I've solved parts (a) and (b), but i don't know how to use this to solve (c)
(a) let $\ell>1$ an odd integer. Show $\displaystyle (\ell-1)!=2^{\frac{\ell-1}{2}}\left(\frac{\ell-1}{2}\right)!\left(1\cdot3\cdot...\cdot\ell-2\right)$
(b)let $\ell>1$ an odd integer. show that mod $\ell$, $$ \left\{-a: 0 < a \leq \frac{\ell-1}{2} \ | \ \mbox{$a$ is odd} \right\}\ = \ \left\{ b: \frac{\ell-1}{2} < b \leq \ell-1 \ | \ \mbox{$b$ is even}\right\}$$ and have cardinality $\lfloor\frac{l-1}{4}\rfloor +1$ .

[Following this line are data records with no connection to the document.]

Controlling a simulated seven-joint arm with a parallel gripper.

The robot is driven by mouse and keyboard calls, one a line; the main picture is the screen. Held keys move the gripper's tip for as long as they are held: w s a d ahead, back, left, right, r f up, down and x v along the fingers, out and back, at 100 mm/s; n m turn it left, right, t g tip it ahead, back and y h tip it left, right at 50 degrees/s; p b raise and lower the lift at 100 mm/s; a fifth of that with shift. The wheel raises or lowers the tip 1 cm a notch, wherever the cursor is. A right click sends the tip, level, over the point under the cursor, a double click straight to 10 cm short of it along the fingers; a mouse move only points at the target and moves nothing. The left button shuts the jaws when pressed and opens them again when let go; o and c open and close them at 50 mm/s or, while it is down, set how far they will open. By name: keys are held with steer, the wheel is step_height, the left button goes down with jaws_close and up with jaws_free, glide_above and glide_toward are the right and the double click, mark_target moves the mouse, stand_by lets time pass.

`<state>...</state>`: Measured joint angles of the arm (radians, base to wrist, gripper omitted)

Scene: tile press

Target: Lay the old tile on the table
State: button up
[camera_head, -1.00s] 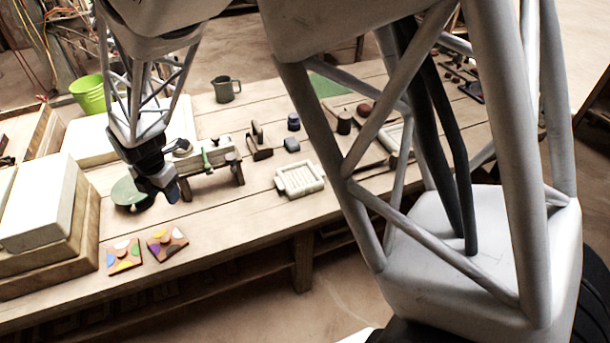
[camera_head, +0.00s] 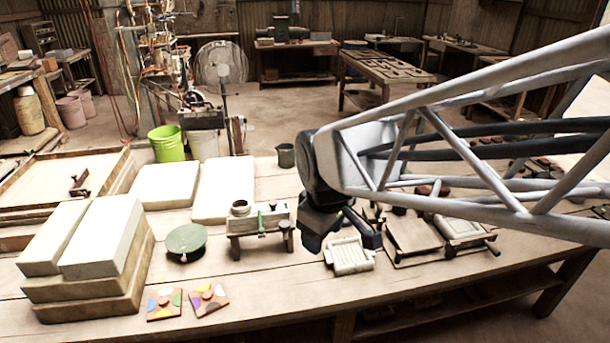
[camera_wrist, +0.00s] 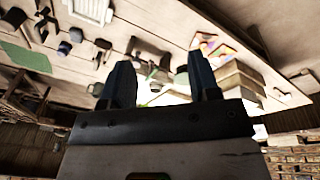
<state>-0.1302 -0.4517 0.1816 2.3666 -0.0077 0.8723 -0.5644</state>
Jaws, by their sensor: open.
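Two square tiles with coloured patterns lie flat side by side near the table's front edge at left in the head view: a left tile (camera_head: 164,303) and a right tile (camera_head: 208,298). I cannot tell which one is the old tile. My gripper (camera_head: 341,240) is open and points down over the table, right of the tiles and apart from them, near a pale slotted tray (camera_head: 348,257). In the wrist view its two fingers (camera_wrist: 160,80) stand apart with nothing held between them. Tile colours (camera_wrist: 206,42) show beyond the right finger there.
The wooden table (camera_head: 270,290) has free room along its front. A green round plate (camera_head: 186,239), a small bench device (camera_head: 262,222), stacked pale blocks (camera_head: 100,238) and flat boards (camera_head: 416,236) stand around. A dark green mug (camera_head: 286,155) stands behind.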

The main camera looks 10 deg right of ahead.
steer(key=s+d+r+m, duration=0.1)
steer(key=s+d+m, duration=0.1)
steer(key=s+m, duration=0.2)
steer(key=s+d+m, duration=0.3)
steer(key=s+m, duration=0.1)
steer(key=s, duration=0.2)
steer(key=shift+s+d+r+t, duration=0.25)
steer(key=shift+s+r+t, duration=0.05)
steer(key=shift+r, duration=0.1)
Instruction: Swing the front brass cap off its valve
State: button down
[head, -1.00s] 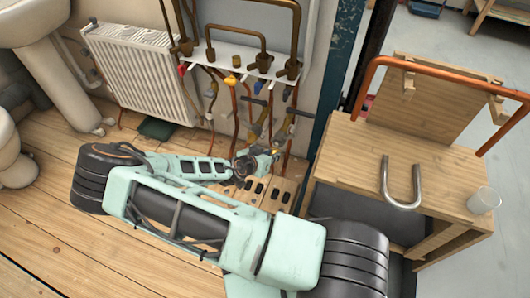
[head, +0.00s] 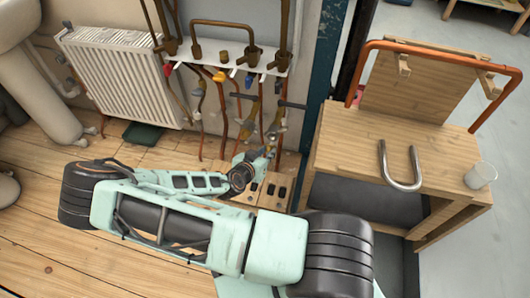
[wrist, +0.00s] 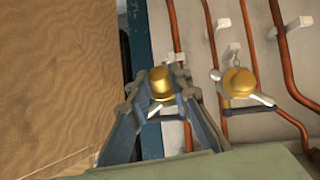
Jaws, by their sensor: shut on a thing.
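A brass cap (wrist: 161,84) sits between the two fingers of my gripper (wrist: 162,96) in the wrist view, and the fingers are shut on it. A grey-white valve handle shows partly beneath it. A second brass cap (wrist: 238,82) stands to the right on another valve, apart from my gripper, with a small chain or ring above it. In the head view, my gripper (head: 268,151) is low at the right valve (head: 279,122). The cap it holds is too small and covered there to make out clearly. The left valve (head: 246,112) stands free.
Copper pipes (wrist: 211,45) run close behind the valves, under a white pipe shelf (head: 229,58). A blue post (head: 322,75) stands just right. A wooden bench (head: 430,165) with a metal U-bend (head: 388,165) and a cup (head: 480,176) is further right. The wooden floor at left is open.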

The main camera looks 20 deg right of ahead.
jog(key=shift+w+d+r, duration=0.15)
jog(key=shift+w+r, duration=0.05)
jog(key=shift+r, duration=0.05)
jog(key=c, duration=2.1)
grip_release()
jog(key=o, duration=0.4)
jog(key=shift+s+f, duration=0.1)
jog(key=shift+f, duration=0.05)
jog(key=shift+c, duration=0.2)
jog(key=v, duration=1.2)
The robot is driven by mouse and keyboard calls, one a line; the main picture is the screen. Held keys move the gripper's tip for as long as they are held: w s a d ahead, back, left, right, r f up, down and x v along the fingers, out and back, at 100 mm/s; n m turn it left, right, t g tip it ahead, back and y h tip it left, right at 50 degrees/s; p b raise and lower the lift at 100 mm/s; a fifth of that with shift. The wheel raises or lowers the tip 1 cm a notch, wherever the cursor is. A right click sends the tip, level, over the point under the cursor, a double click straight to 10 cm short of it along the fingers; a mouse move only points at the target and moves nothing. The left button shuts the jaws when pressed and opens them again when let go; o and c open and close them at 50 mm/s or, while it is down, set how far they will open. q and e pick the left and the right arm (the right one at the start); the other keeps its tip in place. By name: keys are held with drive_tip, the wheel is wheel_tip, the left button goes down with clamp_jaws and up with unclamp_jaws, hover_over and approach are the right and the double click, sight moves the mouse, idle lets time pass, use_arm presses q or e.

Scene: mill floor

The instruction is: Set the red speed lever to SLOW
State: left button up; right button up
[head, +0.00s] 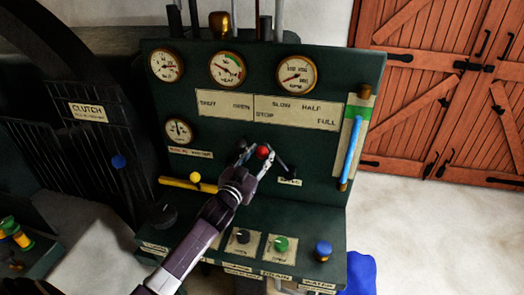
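The red ball knob (262,152) of the speed lever shows in the middle of the green control panel, below the plate (298,113) lettered STOP, SLOW, HALF and FULL. My left gripper (257,158) reaches up to it from the lower left. Its fingers are spread, with the red knob between or just in front of the tips. I cannot tell whether they touch it. The lever's shaft is mostly hidden by the gripper. My right gripper is not in view.
A yellow-knobbed yellow lever (190,183) lies left of my gripper. Gauges line the panel top. A blue sight tube (351,150) stands at right. Open floor lies beyond it.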

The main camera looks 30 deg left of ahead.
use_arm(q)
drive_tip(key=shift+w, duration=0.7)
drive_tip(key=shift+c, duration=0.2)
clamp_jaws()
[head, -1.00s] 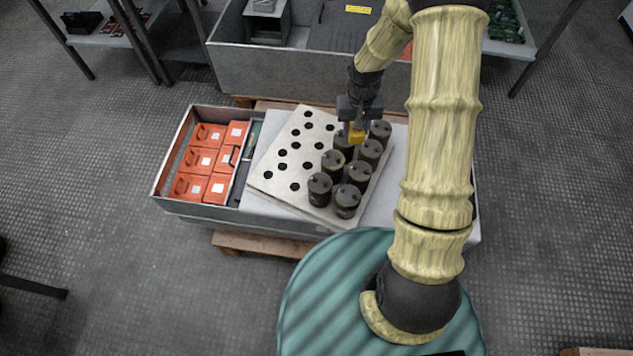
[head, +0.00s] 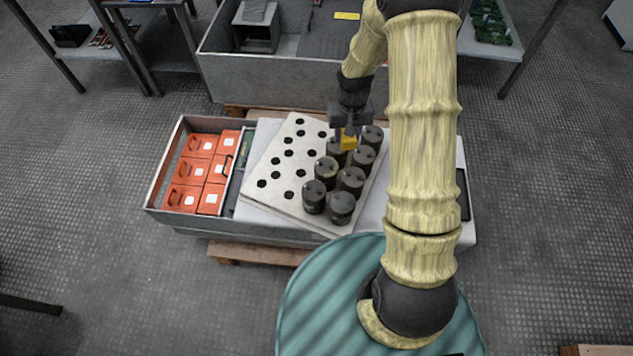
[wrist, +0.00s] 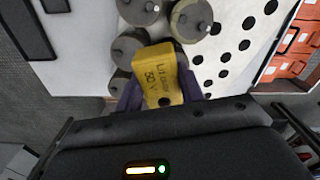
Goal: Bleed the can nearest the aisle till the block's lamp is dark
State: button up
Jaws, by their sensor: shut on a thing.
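My gripper (head: 348,128) is shut on a yellow block (head: 348,140), held low over the far end of the group of dark cans. In the wrist view the block (wrist: 163,76) sits between the fingers, with printed text reading about "50 V" and a small dark round spot; I cannot tell whether that spot is its lamp. Several dark cylindrical cans (head: 342,208) stand upright in two rows on a pale perforated board (head: 268,160). In the wrist view cans (wrist: 190,18) lie just beyond the block. Whether the block touches a can is unclear.
A grey tray (head: 160,185) holds orange boxes (head: 201,145) left of the board. A large grey bin (head: 280,78) stands behind. My arm covers the right side of the worktop. Shelves (head: 480,45) stand behind at both sides. Open floor lies left and right.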

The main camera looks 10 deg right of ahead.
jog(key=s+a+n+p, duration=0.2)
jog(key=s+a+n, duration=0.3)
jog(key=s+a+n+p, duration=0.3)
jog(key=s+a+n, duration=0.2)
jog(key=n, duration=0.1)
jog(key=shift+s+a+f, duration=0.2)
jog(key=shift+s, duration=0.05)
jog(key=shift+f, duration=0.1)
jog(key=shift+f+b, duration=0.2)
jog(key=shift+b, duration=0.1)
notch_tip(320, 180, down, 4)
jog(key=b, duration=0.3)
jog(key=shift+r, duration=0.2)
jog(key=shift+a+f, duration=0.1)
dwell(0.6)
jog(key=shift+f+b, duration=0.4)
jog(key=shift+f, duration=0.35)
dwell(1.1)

(c)Conclude from previous parts that if $\ell>0$ is an odd integer, then: $$(\ell-1)! \equiv 2^{\frac{\ell-1}{2}} (\ell-1)! (-1)^{\left \lfloor \frac{\ell-3}{4} \right\rfloor +1} \pmod{\ell}$$
We know that :
(a) for $l>1$ odd integer => $(l-1)! = 2^{\frac{l-1}{2}} *(\frac{l-1}{2})!*(1*3*\cdots * l-2)$
(b) for $l>1$ odd integer => if $0 <a \leq \frac{l-1}{2}$ odd integer then for some $b$ even and $\frac{l-1}{2} < b \leq l-1$ we have that $-a=b$.
from (a) we get that $(l-1)! = 2^{\frac{l-1}{2}} *(\frac{l-1}{2})!*(1*3*\cdots * l-2)$ and from $(b)$ we get that $(1*3*5*\cdots *\frac{l-1}{2})$ if $\frac{l-1}{2}$ is odd integer and without $\frac{l-1}{2}$ if its even is equal to all even numbers bigger than $\frac{l-1}{2}$ and since the product include the odd integers that are bigger than $\frac{l-1}{2}$ then we've got the product of all integers bigger than $\frac{l-1}{2}$ till $l-1$ multiplied by $(\frac{l-1}{2})!$ we arrive at $(l-1)!$.
Now we arrive at $(l-1)!=2^{\frac{l-1}{2}} (l-1)!$ but remember that sometimes $\frac{l-1}{2}$ is even and sometimes is odd,we must multiply by $(-1)*(-1)*\cdots *(-1)$ because we shifted the smaller odd integers to bigger even integer using (b) (modulo $l$) but i left the minus sign which now i will get back to it.
When $\frac{l-1}{2}$ is even we have $-1$ to the power $\frac{l-1}{4}$ And When$\frac{l-1}{2}$ is odd we have $-1$ to the power $\frac{l+1}{4}$
Use the $\mod 4$ to deduce that one can combine them in $(-1)^{\frac{l-3}{4}}$.
Thus completing the proof.